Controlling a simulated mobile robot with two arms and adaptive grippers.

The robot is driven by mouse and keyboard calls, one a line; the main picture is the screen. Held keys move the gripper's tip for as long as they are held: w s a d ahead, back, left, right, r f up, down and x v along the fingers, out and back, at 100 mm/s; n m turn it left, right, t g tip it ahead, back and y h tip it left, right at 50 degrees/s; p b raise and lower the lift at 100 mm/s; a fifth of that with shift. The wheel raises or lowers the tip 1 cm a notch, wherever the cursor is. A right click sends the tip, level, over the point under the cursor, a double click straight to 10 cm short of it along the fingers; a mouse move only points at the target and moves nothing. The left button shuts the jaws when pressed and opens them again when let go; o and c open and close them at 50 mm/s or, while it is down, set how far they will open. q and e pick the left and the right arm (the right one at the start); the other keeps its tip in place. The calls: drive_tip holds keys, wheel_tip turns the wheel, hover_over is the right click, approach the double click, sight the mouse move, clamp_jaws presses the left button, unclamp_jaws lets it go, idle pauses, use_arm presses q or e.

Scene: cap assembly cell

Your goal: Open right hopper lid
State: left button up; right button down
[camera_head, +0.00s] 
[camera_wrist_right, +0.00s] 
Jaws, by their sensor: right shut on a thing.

**EXERCISE REQUIREMENTS**:
Write the material out exactly, with nothing left out.

**EXERCISE OUTPUT**:
Controlling a simulated mobile robot with two arms and adaptive grippers.

The robot is driven by mouse and keyboard calls, one a line; the main picture is the screen. Held keys move the gripper's tip for as long as they are held: w s a d ahead, back, left, right, r f up, down and x v along the fingers, out and back, at 100 mm/s; n m turn it left, right, t g tip it ahead, back and y h tip it left, right at 50 degrees/s; p b raise and lower the lift at 100 mm/s; a fifth of that with shift. The wheel raises or lowers the tip 1 cm a notch, wherever the cursor is. A right click sends the tip, level, over the point under the cursor, a double click straight to 10 cm short of it along the fingers; a mouse move only points at the target and moves nothing. The left button shuts the jaws when pressed and opens them again when let go; o and c open and close them at 50 mm/s or, while it is down, set how far they will open. q and e pick the left and the right arm (the right one at the start); the other keeps its tip in place. The calls: drive_tip holds keys, wheel_tip turns the wheel, hover_over is the right click, approach the double click, sight the mouse move, clamp_jaws presses the left button, unclamp_jaws lets it go, idle pauses, use_arm presses q or e.

Scene: cap assembly cell

Your goal: Open right hopper lid
State: left button up; right button down
[camera_head, +0.00s] 
[camera_wrist_right, +0.00s] 
Jaws, by their sensor: right shut on a thing.

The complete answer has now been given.